J.‑L. GODARD: Je ne voulais pas de Fuji. Les Japonais ont mis au point une pellicule qui est faite pour les couleurs, les lumières japonai­ses, qui ne sont pas les couleurs et les lumières de Vermeer ou Rembrandt. Et puis ils travail­lent sur des à‑plats qui ne sont pas les à‑plats de Matisse ou de Picasso, sur des visages mats. La Fuji est faite pour cela. En Occident, les visa­ges... on dit que les visages sont pâles mais c'est faux, ils sont roses, jaunes, roses quand on est ému, rouges quand on est en colère... Kodak est dans la tradition de la peinture hollandaise.
(Jean-Luc Godard, in: Le Nouvel Observateur, 30 décembre 1983, p. 53.)

Jardins du nord et du sud
Le jardin méditerranéen se caractérise par le contraste permanent entre le soleil et l'ombre, ce n'est pas le cas dans les pays de climat nordique, comme l'Allemagne ou l'Angleterre, car la lumière ne produit pas les mêmes contrastes. Dans le jardin paysager anglais, les ombres lumineuses sont le fruit d'affinités et non d'oppositions; le jardin méditerranéen crée des mouvements lumineux issus des contraires qui s'affrontent en permanence.
(Fernando Carucho, extrait de l'émission "Jardins d'Artistes" (9/13) de documentaire allemand de 2002 de Christoph Schuch, diffusé sur Arte le 27 août 2005, 18è minute.)
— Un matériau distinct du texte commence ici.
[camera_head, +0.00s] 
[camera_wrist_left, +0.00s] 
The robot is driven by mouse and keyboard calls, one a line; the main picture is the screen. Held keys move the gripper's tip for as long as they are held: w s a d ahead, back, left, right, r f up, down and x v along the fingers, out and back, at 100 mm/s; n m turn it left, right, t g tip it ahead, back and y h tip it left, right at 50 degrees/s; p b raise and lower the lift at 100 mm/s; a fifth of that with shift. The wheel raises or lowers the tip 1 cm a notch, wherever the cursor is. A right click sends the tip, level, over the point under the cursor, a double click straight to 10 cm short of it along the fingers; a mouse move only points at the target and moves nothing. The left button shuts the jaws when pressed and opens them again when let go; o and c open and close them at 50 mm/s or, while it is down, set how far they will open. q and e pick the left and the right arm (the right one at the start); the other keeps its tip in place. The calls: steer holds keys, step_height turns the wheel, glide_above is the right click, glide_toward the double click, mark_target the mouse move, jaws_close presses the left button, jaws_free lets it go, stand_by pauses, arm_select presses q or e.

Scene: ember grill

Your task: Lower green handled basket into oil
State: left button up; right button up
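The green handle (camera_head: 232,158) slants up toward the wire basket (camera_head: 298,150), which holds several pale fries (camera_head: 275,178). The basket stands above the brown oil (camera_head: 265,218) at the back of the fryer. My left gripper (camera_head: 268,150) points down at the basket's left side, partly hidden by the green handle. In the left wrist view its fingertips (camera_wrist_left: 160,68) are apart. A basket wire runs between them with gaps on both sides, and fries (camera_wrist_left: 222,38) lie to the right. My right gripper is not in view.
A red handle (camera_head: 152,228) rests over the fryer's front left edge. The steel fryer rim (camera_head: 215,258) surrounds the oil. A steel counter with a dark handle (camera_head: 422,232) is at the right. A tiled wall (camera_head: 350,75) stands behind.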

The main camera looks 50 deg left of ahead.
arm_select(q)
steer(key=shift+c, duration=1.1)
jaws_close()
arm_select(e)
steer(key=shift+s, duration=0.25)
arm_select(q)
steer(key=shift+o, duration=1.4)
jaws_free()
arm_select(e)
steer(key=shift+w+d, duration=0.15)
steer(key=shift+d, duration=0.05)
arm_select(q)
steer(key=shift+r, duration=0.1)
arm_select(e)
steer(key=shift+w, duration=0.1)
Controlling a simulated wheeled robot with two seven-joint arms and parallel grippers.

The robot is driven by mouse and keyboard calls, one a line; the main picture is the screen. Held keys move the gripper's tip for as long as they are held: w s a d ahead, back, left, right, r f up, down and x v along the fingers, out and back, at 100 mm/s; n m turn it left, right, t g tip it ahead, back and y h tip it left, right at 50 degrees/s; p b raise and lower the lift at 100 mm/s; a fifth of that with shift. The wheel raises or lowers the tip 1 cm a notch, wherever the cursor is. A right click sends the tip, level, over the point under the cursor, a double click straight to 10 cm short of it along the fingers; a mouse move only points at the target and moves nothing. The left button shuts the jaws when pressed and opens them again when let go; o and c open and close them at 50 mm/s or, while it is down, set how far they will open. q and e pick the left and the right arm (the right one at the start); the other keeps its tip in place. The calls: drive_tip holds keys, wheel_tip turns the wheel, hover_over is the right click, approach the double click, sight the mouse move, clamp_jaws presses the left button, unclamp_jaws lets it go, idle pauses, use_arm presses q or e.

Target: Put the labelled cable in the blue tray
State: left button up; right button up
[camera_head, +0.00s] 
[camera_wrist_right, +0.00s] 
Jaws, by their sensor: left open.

[les forts contrastes de lumières et d'ombre sont valorisés par une géométrie rigoureuse, par contre, les nuances le sont dans les mouvements ondulants des jardins anglais.]

Architecture
L'architecture en Flandres est une architecture de peintres, idem en Hollande. Ce qu'on voit dans ce pays, c'est une architecture pittoresque, on ne voit plus la structure.
Pittoresque veut dire qui mérite d'être peint, une architecture qui se manifeste par les ombres du soleil. Dans le Nord, il faut accentuer les ombres, et on tombe dans le pittoresque. On n'a pas de grandes masses, de beaux volumes.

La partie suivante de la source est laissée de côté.